SalemNews.com, Salem, MA

Local News

February 8, 2012

Alternative school settles in at new home at the Gables

Alternative school happy with new home at The Gables

SALEM — The Salem Prep Program, an alternative school program for at-risk teens, has found a new home at The House of the Seven Gables.

The program's 32 students are using the settlement house at 114 Derby St., where the Gables formerly ran its after-school and preschool programs. The Prep Program, which was being housed at Collins Middle School, moved in on Jan. 3.

Both schools Superintendent Steven Russell and Gables director Anita Blackaby used the phrase "win-win" to describe the new collaboration.

"Our goal has always been to create an independent location for the students to be able to operate on their own as a bona fide alternative high school program," Russell said. "If we're going to be spending a great deal of money (to lease a facility for the program), why not spend it in a way that is going to further the community? We did look at other properties, but in the end we wouldn't have had as much to show for it."

The School Department is paying $100,000 per year to lease the property. The two parties signed a three-year lease, with the option to extend the agreement to a maximum of five years.

Blackaby said the first year's rent is going directly into renovation work at The House of the Seven Gables, the 343-year-old house that was the inspiration for Nathaniel Hawthorne's 1851 novel.

The move gives the Prep Program an independent identity and could foster increased collaboration between the schools and the Seven Gables, Russell and Blackaby agreed.

"It's the start of what I hope is going to be a very strong and enriching partnership for everyone," Russell said.

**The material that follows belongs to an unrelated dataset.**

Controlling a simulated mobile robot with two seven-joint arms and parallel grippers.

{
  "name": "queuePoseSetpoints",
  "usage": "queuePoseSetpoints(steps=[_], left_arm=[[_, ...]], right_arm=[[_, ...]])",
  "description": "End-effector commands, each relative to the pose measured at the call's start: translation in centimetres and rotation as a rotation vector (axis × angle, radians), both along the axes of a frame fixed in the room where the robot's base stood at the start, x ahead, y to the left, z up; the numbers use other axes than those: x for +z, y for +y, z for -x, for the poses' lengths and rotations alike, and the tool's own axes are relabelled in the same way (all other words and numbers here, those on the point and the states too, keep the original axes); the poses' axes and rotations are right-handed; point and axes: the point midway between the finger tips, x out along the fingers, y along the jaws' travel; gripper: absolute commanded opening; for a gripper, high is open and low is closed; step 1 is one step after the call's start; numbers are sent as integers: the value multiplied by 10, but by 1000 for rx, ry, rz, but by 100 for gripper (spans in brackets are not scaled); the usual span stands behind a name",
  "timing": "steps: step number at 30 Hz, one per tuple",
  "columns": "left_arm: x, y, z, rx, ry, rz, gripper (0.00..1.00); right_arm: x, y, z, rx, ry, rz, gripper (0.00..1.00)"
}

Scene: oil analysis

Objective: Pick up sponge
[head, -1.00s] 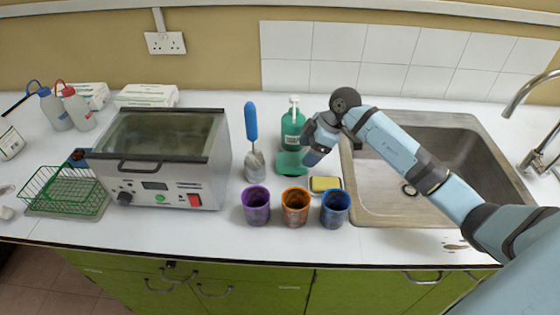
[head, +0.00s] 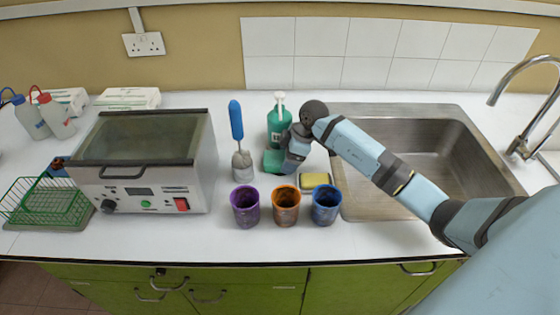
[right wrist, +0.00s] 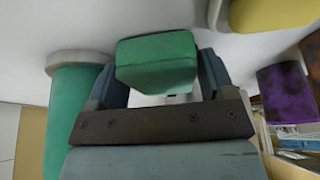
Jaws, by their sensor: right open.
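A green block-shaped sponge (head: 273,162) lies on the counter in front of the green soap bottle (head: 279,124). My right gripper (head: 284,163) is down at the sponge's right side in the head view and partly hides it. In the right wrist view the sponge (right wrist: 157,62) shows between the two spread fingers of my right gripper (right wrist: 160,80). The fingers are open, one on each side of it. I cannot tell whether they touch it. My left gripper is not in view.
A yellow bar (head: 315,181) on a small dish lies to the right. Purple (head: 245,206), orange (head: 286,207) and blue (head: 325,205) cups stand in front. A blue-handled brush (head: 237,122) stands left, beside the metal bath (head: 150,175). The sink (head: 410,150) is right.

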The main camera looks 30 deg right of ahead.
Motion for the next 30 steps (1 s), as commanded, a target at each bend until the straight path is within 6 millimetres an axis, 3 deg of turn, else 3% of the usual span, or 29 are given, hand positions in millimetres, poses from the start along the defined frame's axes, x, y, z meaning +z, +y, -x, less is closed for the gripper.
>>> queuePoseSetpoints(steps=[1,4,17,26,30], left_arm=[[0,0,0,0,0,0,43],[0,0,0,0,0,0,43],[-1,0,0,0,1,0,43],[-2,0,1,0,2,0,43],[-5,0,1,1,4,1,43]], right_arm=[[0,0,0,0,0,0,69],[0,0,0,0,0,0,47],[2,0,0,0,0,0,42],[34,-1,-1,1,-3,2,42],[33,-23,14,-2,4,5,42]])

The space at 114 Derby St. had been empty for a year and half, after the Gables closed down its preschool and after-school programs. The facility has a small gym, kitchen and classrooms of varying sizes.

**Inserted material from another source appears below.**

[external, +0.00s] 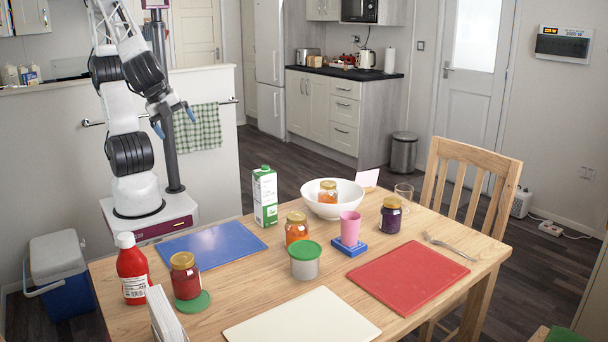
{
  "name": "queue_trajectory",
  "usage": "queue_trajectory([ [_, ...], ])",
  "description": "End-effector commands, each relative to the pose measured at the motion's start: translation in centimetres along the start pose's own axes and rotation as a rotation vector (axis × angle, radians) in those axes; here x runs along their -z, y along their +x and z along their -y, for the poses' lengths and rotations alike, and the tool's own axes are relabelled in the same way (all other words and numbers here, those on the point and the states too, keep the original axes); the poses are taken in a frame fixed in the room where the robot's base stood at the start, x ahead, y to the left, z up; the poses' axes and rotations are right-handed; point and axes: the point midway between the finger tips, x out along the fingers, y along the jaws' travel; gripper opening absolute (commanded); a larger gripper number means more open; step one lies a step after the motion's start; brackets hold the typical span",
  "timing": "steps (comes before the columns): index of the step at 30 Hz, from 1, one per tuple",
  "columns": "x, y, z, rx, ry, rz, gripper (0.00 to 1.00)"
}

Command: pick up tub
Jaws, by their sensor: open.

Prep students have really taken a liking to having a gym and kitchen of their own, and have incorporated cooking into the many hands-on lessons they do, said Cheryl Kelly, the program's principal.

Kelly, who has a background as a psychologist, is in her first year at the Salem Prep Program.

The program is a special education program for students up to age 22 who are at-risk of not finishing high school. As Kelly puts it, "Students that were not successful in a large public high school, for various reasons."

With a history of social, emotional or behavioral issues, Prep students learn better in the school's smaller classes with one-on-one connections with staff.

From computers to cooking, lessons often focus on skills that will help students transition to a productive life after high school.

"It's as much about a community effort among the kids," Russell said. "It's not just a school."

Hosting the Prep Program — some of whose students are from immigrant families — falls within the mission of Caroline Emmerton, who purchased the House of Seven Gables in 1908, Blackaby said.

In opening the house as a museum, Emmerton's mission was to generate revenue to fund work with the immigrant community in the Derby Street neighborhood — at the time, Eastern European and Polish immigrants, Blackaby said.

"We were founded as a social services mission," she said, "and we've been continuing that legacy for 101 years."

"It's a great use of the building, and we're thrilled to see the young people occupying the space," she said. "We're hoping, over time to develop programs to work with the kids."